Is there a way to use multiple threads or GPU to encode pngs? I haven't been able to find anything. The images are 3500x3500px and compress from roughly 50mb to 15mb with maximum compression (so don't say to use lower compression).


I've spent some time on this problem -- classic space vs. time tradeoff. Usually if you're spending a lot of time on PNG encoding, you're spending it compressing the image content. PNG compression uses the DEFLATE format, and many software stacks leverage zlib here. It sounds like you're not simply looking to adjust the compression level (space vs. time balance), so we'll skip that.

Now zlib specifically is focused on correctness and stability, to the point of ignoring some fairly obvious opportunities to improve performance. This has led to frustration, and this frustration has led performance-focused zlib forks. The guys at AWS published a performance-focused survey [1] of the zlib fork landscape fairly recently. If your stack uses zlib, you may be able to find a way to swap in a different (faster) fork. If your stack does not use zlib, you may at least be able to find a few ideas for next steps.

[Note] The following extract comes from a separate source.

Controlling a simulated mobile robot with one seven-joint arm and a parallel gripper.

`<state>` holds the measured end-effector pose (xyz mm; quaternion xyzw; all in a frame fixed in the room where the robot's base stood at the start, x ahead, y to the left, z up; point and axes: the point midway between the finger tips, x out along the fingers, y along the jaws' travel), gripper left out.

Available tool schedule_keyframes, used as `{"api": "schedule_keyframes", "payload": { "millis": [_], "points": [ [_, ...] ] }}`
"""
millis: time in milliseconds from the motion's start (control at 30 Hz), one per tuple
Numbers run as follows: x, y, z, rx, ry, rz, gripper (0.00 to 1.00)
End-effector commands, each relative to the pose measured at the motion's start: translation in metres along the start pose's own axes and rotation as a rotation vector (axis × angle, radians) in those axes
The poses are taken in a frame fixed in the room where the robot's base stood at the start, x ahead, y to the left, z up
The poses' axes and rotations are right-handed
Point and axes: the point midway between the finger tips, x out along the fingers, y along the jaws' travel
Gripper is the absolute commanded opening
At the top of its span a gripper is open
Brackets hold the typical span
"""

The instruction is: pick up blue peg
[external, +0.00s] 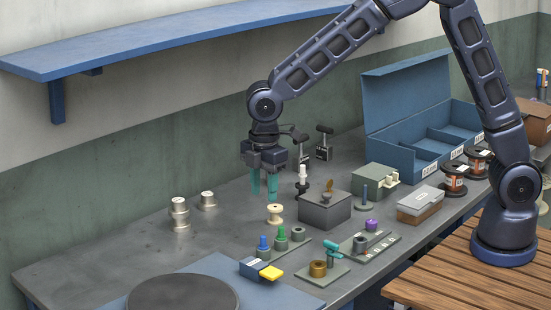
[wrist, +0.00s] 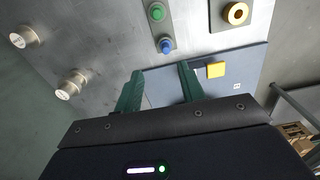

[1] https://aws.amazon.com/blogs/opensource/improving-zlib-cloud...


I have no experience in PNG encoding, but found https://github.com/brion/mtpng The author mentions "It takes about 1.25s to save a 7680×2160 desktop screenshot PNG on this machine; 0.75s on my faster laptop." which makes me think your slower performance on smaller images either comes using the max compression setting or using hardware with worse single threaded performance.

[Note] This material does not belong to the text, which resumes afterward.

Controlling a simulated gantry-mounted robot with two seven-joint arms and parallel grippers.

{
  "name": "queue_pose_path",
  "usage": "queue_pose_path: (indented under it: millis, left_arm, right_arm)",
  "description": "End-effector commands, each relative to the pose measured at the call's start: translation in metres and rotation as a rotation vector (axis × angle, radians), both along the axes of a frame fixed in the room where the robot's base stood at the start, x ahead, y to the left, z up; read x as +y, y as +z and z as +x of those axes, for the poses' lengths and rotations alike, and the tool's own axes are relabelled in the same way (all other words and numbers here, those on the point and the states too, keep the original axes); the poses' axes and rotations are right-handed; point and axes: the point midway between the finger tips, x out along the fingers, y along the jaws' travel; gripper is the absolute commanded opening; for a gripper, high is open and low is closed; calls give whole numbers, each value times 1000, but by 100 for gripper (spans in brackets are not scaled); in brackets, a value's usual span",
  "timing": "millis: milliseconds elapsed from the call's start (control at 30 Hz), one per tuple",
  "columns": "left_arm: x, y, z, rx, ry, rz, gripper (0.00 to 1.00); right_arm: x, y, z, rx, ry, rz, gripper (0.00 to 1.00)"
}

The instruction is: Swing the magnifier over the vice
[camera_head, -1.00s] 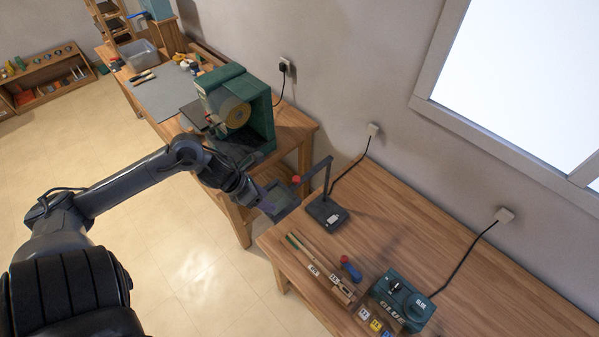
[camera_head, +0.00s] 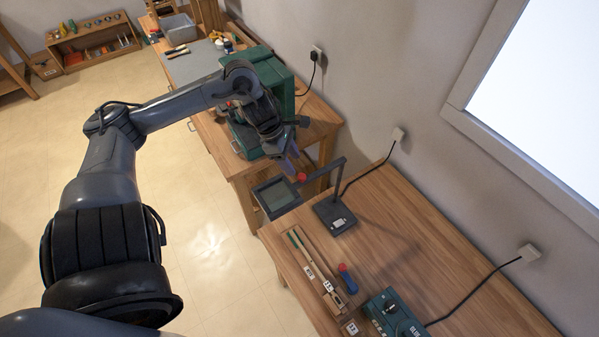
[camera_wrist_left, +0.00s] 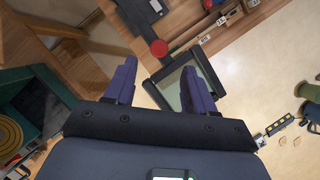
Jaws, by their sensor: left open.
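The magnifier has a dark square lens frame (camera_head: 277,196), a red knob (camera_head: 300,177), and a dark arm rising from a flat base (camera_head: 334,214) on the near bench. Its lens hangs past the bench's left edge, over the floor. My left gripper (camera_head: 288,163) is open, fingers downward, just beyond the lens frame and near the red knob. In the left wrist view the fingers (camera_wrist_left: 159,78) are apart; the right one overlaps the lens frame (camera_wrist_left: 180,84), and the red knob (camera_wrist_left: 159,48) shows between and ahead of them. Contact cannot be told. I cannot make out a vice.
A green machine (camera_head: 282,80) stands on the far bench behind my arm. Cords run to wall sockets.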

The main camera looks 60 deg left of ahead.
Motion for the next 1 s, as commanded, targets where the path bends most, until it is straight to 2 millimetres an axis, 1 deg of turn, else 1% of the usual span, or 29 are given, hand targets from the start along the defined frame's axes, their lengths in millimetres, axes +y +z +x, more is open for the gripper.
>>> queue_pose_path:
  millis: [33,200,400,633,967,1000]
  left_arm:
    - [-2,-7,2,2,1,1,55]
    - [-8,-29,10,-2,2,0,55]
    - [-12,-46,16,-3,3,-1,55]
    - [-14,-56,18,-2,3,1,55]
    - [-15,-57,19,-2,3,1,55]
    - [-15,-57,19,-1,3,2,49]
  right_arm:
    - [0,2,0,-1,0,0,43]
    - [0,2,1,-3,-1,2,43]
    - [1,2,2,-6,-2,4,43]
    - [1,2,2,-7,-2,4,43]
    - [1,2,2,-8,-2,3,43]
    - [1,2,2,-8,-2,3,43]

Although these don't directly solve the PNG encoding performance problem, maybe some of these ideas could help?

* if users will be using the app in an environment with plenty of bandwidth and you don't mind paying for server bandwidth, could you serve up PNGs with less compression? Max compression takes 15s and saves 35MB's. If the users have 50mbit internet, then it only takes 5.6s to transmit the extra 35MB, so you could come out 10s ahead by not compressing. (yes, I see your comment about "don't say to use lower compression", but no reason to be killed by compression CPU cost if the bandwidth is available).

* initially show the user a lossy image (could be a downsized png) that can be quickly generated. You could then upgrade to a full quality once you finish encoding the PNG, or if server bandwidth/CPU usage is an issue then you could only upgrade if the user clicks a "high-quality" button or something. If server CPU usage is an issue, the low then high quality approach could let you turn down the compression setting and save some CPU at the cost of bandwidth and user latency.


Are you required to use PNG or could you save the files in an alternative lossless format like TIFF [1]? If you're stuck with PNG, mtpng [2] mentioned earlier seems to be significantly faster with multithreading (>40% reduction in encoding times). If you're publishing for web, TIFF or cwebp might also be possibilities with -mt (multithreading) and -q 25 (lower compression and larger filesize but faster) flags, or an experimental GPU implementation [3].

[1] https://blender.stackexchange.com/questions/148231/what-imag...

[2] https://github.com/brion/mtpng

[3] https://emmaliu.info/15418-Final-Project/


GPGPU is the way to go.

Not terribly hard if you only need 1-2 formats supported, e.g. RGBA8 only. You don't need to port the complete codec, only some initial portion of the pipeline and stream data back from GPUs, the last steps with lossless compression of the stream ain't a good fit for GPUs.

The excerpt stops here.